When you’re just about the oldest person in the room and you’re the one making the rookie mistake, it doesn’t exactly inflate the ego.
Still conditioned by my early education at the hands (the ones that bashed my head into a concrete wall) of a sadistic nun, I tend to raise my hand in a crowded news conference, instead of shouting out a question, but that wasn’t my rookie mistake. That came when it finally was my turn Thursday.
Instead of being as specific as possible, I used the word “facilities” as a euphemism for “modern toilet,” and Big 12 Commissioner Bob Bowlsby understandably thought I meant stadiums, etc., when I asked him to compare Kansas University’s to those at Stanford, where he served as athletic director.
A better way to ask the question: Did you know that when KU softball’s starting pitcher needs relief — there I go again; I don’t mean help from the bullpen, I mean bladder relief — she must walk into a trailer and use what amounts to a glorified port-o-potty?

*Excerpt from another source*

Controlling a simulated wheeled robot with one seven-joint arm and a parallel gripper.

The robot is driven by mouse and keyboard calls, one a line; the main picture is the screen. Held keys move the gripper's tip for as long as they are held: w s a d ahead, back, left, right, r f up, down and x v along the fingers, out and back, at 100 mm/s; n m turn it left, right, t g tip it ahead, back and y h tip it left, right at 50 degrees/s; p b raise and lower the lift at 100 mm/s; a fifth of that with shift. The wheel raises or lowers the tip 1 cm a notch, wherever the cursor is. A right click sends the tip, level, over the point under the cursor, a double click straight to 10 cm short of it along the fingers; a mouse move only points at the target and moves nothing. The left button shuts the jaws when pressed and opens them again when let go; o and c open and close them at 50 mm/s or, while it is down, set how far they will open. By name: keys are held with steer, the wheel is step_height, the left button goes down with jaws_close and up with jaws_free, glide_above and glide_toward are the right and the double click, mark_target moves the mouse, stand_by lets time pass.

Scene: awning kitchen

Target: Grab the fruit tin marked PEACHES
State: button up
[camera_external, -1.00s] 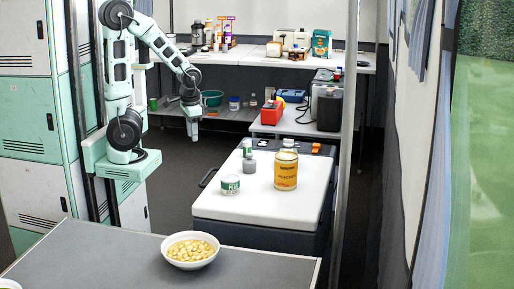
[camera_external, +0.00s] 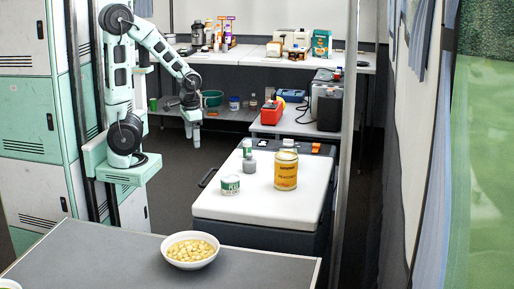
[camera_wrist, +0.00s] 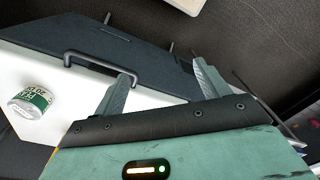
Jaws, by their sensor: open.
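My gripper (camera_external: 196,140) hangs to the left of the chest, well apart from the tin. In the wrist view my gripper (camera_wrist: 160,83) has its fingers spread with nothing between them; the dark side of the chest lies beyond.
A small white-and-green can (camera_external: 230,185) stands left of the tin; it also shows in the wrist view (camera_wrist: 30,102). A grey item (camera_external: 249,165) and a bottle stand behind. A handle (camera_wrist: 100,62) juts from the chest. A bowl (camera_external: 190,263) sits on the front counter.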

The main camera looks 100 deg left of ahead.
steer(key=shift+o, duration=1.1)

True story, but it’s kept a secret because the more opposing coaches who know that, the tougher recruiting becomes for KU’s coaches. They all know it anyway, and most of them use it in recruiting.
Here’s my proposal for how KU can eliminate that facilities embarrassment, save the city of Lawrence a bundle and help two other sports: Sell to the city a big enough piece of West Campus to build the proposed city recreation center and KU soccer and track and field venues at a bargain-basement price and use some of the proceeds to bring softball facilities into the 21st century.
Building it at the proposed site on the western edge of town would require a significant infrastructure expense. Building on a portion of what now is KU property would enable the city to tie into existing infrastructure.
Here’s why it’s so important the city owns the land: The NCAA won’t allow schools to serve as on-campus hosts for AAU basketball tournaments. Having them in Lawrence helps recruiting because players and parents check out the campus and town and fall in love. To a shockingly large extent, the better the team performs, the better the town feels emotionally.
Here’s why putting the new sports complex next to campus makes more sense — and many questions still need to be answered to see if it makes sense financially — than on the edge of town: KU’s soccer and track and field athletes won’t feel like they’re being sent to sit in the corner.